Police in London are investigating more than 30 cases of bricks being stolen from buildings like churches and cemeteries in eastern boroughs of the capital.
The bricks in question are Georgian-era London stock bricks, which in the 18th century were the cheapest available but today are bought for sizable sums on the black market.
These bricks have substantially increased in value in recent years, as residents in strict conservation areas looking to build extensions are told by councils to do so in keeping with authentic Georgian style.
The Telegraph reports that each brick can be sold for as much as £15 on the black market.
Police have received reports of thefts in Waltham Forest, Newham, and other boroughs in the eastern reaches of London, according to The Evening Standard.
St. Patrick’s cemetery in Leytonstone has been targeted on two occasions within the last month, while the caretaker at St. Mary’s church in Leyton chased off a group of would-be brick thieves.
The cemetery’s superintendant, John Sears, told The Telegraph: “The last thing in the world you think is going to get stolen is your wall.”
As well as churches and cemeteries, family homes have been targeted by thieves, with one resident claiming to have had over 100 bricks pinched from their wall in a matter of days.

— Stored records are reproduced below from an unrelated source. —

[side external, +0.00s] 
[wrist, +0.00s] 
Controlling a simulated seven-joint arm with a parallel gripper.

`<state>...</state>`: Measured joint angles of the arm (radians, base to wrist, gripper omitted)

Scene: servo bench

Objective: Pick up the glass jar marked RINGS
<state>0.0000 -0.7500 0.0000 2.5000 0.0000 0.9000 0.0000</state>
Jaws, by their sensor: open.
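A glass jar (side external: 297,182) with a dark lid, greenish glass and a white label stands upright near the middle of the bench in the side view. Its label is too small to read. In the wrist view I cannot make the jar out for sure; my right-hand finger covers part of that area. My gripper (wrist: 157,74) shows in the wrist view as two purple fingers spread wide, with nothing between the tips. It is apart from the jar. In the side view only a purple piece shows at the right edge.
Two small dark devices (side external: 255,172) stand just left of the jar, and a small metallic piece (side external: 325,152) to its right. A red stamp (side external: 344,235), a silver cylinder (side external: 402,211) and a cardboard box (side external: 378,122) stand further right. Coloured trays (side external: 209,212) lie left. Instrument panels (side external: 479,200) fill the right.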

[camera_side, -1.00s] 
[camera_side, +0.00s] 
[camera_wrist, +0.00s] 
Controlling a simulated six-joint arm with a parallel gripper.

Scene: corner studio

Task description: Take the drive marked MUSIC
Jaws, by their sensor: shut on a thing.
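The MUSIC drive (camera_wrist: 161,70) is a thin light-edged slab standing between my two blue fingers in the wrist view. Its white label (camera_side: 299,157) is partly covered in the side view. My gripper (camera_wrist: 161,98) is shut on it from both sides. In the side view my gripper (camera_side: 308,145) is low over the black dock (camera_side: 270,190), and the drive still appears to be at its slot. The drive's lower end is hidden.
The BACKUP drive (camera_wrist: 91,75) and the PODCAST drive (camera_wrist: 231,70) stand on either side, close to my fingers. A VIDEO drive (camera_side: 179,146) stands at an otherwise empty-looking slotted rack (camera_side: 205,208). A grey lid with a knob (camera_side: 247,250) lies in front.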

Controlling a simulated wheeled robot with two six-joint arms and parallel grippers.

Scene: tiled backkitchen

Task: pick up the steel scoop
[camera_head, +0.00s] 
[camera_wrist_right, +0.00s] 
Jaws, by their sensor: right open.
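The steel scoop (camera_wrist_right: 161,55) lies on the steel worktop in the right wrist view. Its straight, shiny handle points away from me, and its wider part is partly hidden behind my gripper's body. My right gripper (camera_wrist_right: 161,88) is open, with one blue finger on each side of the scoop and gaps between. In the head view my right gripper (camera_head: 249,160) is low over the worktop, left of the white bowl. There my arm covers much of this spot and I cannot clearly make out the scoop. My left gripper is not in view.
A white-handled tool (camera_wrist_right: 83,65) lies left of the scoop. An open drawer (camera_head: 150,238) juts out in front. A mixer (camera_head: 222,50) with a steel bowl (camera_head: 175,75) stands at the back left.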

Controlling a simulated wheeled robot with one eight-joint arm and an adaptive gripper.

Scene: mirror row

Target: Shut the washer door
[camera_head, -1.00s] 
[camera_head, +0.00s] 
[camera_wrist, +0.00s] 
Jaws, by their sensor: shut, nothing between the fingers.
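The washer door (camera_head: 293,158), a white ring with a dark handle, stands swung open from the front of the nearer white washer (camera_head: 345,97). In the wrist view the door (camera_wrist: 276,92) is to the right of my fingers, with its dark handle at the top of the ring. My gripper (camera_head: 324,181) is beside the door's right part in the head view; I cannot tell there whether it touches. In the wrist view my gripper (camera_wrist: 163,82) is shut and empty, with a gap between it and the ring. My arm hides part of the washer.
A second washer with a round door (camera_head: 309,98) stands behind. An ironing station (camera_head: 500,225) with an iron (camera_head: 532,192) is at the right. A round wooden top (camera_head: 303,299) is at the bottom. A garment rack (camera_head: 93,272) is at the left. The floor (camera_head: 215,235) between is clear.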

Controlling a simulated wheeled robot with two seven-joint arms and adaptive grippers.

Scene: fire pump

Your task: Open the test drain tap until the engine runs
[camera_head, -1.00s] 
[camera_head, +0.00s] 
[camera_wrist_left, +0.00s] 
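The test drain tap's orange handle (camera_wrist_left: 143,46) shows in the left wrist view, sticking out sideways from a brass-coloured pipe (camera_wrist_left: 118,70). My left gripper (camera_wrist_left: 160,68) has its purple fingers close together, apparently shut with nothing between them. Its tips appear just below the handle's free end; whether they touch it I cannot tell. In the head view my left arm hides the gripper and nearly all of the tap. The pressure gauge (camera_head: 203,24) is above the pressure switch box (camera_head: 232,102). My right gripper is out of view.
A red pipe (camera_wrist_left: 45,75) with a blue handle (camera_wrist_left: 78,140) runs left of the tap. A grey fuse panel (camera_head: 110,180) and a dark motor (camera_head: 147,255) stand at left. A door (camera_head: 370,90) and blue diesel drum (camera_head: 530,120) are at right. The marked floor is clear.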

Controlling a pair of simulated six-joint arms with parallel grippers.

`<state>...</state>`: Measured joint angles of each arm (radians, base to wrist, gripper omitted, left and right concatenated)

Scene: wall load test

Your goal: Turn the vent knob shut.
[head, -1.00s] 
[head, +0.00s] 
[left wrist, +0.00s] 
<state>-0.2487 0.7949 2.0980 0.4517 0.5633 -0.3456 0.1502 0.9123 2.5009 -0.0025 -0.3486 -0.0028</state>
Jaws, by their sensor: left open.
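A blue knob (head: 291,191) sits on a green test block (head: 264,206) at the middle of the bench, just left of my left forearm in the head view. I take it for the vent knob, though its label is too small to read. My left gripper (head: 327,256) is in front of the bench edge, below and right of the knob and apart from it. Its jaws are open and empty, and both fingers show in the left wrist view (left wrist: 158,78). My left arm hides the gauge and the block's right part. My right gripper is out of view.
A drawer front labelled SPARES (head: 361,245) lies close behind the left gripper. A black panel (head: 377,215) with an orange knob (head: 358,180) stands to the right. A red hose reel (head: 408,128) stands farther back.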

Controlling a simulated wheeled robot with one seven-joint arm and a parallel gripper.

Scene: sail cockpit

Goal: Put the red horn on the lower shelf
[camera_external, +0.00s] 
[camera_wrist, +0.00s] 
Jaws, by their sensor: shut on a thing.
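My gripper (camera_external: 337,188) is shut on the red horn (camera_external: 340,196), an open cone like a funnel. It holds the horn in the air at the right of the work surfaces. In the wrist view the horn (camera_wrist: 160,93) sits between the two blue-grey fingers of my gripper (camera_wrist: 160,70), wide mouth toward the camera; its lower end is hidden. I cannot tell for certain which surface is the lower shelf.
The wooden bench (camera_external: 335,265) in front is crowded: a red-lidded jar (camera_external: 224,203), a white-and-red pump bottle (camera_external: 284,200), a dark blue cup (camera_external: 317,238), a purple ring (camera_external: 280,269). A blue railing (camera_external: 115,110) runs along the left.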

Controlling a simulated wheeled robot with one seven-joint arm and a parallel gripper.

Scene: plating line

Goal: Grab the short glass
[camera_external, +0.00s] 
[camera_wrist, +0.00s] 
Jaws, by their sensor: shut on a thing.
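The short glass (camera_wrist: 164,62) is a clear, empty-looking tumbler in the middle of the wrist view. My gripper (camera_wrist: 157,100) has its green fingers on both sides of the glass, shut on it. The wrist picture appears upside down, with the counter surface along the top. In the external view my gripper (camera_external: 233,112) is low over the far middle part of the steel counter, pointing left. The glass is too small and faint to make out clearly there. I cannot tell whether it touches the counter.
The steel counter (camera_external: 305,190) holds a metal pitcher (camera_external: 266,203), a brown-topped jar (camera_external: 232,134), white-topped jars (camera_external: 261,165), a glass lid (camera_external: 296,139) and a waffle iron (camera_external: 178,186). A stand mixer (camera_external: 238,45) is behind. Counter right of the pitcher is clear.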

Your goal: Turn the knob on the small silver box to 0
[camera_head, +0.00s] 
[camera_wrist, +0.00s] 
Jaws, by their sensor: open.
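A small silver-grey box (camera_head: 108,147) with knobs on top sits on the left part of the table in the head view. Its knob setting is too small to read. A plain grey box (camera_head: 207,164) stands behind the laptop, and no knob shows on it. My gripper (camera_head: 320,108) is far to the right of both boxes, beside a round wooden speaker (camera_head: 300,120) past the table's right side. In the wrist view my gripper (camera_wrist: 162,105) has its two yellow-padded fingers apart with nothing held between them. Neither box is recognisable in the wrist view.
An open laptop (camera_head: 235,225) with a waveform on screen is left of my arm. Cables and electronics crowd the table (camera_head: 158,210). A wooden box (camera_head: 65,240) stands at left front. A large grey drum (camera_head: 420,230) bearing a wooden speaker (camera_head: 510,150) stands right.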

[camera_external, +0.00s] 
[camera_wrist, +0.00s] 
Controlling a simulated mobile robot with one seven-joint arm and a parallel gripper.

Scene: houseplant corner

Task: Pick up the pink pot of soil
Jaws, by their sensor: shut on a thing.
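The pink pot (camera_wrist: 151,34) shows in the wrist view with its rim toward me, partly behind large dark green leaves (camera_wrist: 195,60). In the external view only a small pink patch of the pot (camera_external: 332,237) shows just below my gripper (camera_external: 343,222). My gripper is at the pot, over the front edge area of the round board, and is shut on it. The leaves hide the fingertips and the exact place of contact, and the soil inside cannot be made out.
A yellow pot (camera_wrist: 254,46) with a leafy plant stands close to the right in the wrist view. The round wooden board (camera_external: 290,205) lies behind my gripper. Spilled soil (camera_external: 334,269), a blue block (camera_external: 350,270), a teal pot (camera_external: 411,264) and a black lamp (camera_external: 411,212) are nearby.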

“It’s a strange phenomenon,” Clyde Loakes, councillor for Waltham Forest, told The Evening Standard, “but it does not diminish the distress when vans are literally driving into people’s front gardens in broad daylight.
“There are examples of people driving into the garden walls to dislodge as many bricks as possible, scoop them up and then drive off.”
The renewed demand for London stock bricks is the result of some London councils insisting residents who plan to perform building work in listed areas must use materials that match the original architecture.
Speaking to The Telegraph, Martin Gaine, chief executive of Just Planning, which defends homeowners who have had planning applications rejected, said:
If you get permission for an extension, you will have to use materials that match the originals. You don’t want to fall foul of the rules — there is a risk the council will say they don’t match and then they will declare the extension is unlawful. The original stock bricks are rare and expensive and in hot demand and they want something that looks original and old.
The elusive brick comes in different shades of yellow depending on the clay from which they were made, and has a distinctive black patch.
This spate of unusual crimes comes as traders Michelmersh Brick Holdings report the average selling price of their bricks has increased by 9% on last year.